The owners of Los Angeles based Pacific Eurotex Corp who participated in a massive money laundering scheme for two Mexican drug cartels have been sentenced to prison after pleading guilty last year to federal money-laundering and tax-evasion charges.
Morad Neman, chief executive of Pacific Eurotex was sentenced to two years in prison while his brother, Hersel Neman, the firm’s chief financial officer was sentenced to 18 months in prison.
The scheme they masterminded involved the use of the black-market peso exchange typology of trade-based money laundering (TBML).
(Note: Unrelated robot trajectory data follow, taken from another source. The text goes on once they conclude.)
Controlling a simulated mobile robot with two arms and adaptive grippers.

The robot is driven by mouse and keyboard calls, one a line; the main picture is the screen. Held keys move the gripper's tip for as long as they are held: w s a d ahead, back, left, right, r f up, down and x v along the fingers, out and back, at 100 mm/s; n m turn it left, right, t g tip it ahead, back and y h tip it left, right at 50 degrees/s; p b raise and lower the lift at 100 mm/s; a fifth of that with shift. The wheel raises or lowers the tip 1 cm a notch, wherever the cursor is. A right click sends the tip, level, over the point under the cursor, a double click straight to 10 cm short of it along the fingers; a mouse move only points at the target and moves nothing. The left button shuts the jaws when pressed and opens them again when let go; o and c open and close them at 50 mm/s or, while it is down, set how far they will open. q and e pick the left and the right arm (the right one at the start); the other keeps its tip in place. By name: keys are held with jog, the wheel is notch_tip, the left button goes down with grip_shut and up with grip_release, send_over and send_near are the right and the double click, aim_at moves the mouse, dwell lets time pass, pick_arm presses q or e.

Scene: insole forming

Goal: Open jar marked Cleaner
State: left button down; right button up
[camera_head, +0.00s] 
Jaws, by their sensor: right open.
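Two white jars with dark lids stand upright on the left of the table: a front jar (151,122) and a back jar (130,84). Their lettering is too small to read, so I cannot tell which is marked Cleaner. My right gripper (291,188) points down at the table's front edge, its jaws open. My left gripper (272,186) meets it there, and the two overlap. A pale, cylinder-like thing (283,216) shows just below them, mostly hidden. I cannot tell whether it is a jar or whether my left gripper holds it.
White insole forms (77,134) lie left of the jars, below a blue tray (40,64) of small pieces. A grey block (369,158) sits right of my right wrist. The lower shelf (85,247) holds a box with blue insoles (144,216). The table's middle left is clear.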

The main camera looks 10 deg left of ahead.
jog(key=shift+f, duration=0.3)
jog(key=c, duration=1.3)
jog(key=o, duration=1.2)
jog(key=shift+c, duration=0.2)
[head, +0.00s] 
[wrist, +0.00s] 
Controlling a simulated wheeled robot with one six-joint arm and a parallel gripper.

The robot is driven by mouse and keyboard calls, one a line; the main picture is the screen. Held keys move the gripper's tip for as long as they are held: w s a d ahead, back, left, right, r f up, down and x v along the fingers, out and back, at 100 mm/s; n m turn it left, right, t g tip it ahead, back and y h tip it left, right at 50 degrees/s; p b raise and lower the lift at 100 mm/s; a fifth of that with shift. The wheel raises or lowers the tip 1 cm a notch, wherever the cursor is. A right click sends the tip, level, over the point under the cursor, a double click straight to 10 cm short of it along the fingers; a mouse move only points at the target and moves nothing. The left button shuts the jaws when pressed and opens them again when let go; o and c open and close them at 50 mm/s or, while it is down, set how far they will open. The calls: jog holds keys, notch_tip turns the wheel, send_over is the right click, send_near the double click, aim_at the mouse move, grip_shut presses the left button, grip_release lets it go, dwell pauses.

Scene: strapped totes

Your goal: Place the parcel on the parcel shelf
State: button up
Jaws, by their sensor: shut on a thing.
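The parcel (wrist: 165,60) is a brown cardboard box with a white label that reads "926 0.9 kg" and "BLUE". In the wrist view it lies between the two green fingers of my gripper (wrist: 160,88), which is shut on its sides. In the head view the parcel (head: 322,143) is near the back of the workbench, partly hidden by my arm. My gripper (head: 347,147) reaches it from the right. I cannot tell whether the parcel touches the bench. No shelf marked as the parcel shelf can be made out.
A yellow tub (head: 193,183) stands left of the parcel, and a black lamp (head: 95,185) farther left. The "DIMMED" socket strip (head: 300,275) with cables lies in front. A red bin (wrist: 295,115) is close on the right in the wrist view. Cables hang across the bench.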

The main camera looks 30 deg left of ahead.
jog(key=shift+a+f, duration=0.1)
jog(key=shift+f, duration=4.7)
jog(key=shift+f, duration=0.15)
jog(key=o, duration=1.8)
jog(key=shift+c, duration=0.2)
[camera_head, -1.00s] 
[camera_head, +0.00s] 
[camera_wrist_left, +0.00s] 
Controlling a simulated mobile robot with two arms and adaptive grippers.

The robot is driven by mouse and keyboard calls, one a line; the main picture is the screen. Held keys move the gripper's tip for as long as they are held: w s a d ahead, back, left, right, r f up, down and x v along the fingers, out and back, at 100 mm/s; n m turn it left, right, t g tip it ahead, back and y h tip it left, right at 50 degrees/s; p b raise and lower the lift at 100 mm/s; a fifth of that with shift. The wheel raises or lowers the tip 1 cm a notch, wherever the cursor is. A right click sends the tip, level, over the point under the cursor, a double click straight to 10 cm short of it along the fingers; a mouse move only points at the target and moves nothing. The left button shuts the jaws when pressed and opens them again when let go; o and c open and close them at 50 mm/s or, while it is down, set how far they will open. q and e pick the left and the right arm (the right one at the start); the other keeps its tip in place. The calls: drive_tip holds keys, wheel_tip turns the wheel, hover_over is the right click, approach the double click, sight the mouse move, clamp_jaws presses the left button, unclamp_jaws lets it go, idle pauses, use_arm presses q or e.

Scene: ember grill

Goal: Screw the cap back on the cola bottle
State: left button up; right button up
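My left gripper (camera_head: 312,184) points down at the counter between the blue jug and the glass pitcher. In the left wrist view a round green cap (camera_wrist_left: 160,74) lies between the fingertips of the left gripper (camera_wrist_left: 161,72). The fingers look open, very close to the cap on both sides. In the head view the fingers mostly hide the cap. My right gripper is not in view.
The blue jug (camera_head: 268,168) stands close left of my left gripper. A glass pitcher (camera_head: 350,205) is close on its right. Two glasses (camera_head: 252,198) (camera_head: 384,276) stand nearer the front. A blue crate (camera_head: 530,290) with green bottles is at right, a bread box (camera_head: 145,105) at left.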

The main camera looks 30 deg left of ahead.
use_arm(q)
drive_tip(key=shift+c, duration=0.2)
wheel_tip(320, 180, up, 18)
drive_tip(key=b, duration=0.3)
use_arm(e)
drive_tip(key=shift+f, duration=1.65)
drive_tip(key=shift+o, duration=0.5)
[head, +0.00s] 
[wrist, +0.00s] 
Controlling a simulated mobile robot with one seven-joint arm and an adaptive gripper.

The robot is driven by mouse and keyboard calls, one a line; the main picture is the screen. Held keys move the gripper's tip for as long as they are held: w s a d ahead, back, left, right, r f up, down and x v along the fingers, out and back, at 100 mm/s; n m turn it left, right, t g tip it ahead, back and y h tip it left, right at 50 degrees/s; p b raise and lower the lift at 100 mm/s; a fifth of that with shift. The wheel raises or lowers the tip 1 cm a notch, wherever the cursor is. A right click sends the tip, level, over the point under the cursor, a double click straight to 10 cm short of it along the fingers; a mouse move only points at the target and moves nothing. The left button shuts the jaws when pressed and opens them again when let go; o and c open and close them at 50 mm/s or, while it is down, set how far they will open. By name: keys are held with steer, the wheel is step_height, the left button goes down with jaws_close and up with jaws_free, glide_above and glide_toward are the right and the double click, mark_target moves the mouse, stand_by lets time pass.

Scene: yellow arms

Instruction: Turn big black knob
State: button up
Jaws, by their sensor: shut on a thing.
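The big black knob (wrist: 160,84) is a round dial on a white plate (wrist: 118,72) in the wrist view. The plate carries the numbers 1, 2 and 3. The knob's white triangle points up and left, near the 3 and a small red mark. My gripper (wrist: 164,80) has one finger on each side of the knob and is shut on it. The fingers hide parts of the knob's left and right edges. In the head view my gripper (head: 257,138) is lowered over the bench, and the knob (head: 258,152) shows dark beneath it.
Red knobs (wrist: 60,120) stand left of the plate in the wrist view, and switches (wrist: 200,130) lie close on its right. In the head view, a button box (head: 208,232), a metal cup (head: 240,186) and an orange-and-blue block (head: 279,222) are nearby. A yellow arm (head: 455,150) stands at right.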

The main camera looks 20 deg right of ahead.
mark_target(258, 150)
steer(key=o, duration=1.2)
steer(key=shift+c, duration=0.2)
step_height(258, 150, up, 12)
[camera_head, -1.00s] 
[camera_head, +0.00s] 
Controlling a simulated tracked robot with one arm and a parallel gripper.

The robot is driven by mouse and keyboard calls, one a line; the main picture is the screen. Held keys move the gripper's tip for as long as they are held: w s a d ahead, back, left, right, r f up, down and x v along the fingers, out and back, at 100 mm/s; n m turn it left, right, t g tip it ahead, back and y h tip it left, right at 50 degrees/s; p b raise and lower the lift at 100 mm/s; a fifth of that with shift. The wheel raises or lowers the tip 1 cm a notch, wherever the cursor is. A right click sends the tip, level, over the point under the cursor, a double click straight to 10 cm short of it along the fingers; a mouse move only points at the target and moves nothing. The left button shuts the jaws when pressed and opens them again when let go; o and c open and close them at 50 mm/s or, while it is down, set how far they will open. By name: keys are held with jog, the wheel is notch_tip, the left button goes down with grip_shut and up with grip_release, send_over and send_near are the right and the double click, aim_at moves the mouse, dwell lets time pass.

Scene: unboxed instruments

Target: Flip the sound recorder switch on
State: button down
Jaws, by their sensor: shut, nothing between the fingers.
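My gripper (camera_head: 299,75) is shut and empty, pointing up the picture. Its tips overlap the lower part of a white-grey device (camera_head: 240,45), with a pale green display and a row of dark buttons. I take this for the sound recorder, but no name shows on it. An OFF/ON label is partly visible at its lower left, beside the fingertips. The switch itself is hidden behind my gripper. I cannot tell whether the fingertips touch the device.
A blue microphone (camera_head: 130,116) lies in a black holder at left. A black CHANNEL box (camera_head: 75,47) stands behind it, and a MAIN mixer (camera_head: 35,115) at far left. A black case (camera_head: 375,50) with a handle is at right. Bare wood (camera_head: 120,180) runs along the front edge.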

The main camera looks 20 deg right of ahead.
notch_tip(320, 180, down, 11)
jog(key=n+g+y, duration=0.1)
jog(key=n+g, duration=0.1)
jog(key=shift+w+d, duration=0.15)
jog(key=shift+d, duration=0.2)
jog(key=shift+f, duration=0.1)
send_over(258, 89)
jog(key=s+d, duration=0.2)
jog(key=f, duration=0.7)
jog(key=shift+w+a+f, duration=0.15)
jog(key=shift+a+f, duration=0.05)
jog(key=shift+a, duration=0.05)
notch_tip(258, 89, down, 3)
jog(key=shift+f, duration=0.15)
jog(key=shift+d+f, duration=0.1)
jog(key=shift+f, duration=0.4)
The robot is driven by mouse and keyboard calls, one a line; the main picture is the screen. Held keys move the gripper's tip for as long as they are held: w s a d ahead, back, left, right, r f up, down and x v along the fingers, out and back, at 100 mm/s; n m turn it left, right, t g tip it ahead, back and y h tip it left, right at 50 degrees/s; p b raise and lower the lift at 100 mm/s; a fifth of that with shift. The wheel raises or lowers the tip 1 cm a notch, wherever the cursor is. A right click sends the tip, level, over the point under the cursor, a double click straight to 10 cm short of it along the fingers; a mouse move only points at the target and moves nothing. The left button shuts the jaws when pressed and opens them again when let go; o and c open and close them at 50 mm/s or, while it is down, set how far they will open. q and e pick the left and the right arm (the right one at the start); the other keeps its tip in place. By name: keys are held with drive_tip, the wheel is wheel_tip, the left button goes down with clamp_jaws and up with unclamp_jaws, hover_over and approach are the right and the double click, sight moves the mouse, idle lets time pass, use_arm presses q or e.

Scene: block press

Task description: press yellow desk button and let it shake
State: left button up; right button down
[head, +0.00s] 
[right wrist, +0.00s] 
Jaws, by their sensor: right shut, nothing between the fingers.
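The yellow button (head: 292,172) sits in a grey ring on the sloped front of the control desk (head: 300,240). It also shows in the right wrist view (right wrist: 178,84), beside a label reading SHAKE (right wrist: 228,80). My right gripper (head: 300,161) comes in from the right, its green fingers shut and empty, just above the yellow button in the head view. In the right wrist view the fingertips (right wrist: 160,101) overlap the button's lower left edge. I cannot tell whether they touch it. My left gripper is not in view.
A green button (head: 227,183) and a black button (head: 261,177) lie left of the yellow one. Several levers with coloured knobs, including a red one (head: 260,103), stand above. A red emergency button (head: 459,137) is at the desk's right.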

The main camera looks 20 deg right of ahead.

Pacific Eurotex and about 75 other companies were raided in 2014 in a vast operation in the Los Angeles Fashion District. Cash and property worth more than US$140 million were seized.
Prosecutors said the defendants in the Pacific Eurotex case would receive cash they knew was illegal from the Sinaloa and Knights Templar drug cartels as part of a black-market peso exchange TBML operation.
To keep this activity secret, the company kept two sets of books, court documents claim.
Prosecutors said the second unofficial set of books kept track of the cash received from the drug cartels and concealed this cash from the company’s accountants to avoid paying taxes on the income.
How it worked
The Los Angeles Fashion District companies such as Pacific Eurotex that operated TBML schemes would import apparel and textiles into the US or manufacture goods in the US with dollars illicitly earned in the US by the drug cartels.
Those goods were then exported to Mexico and sold at local stores for pesos that were then deposited in the Mexican bank accounts of the drug cartels.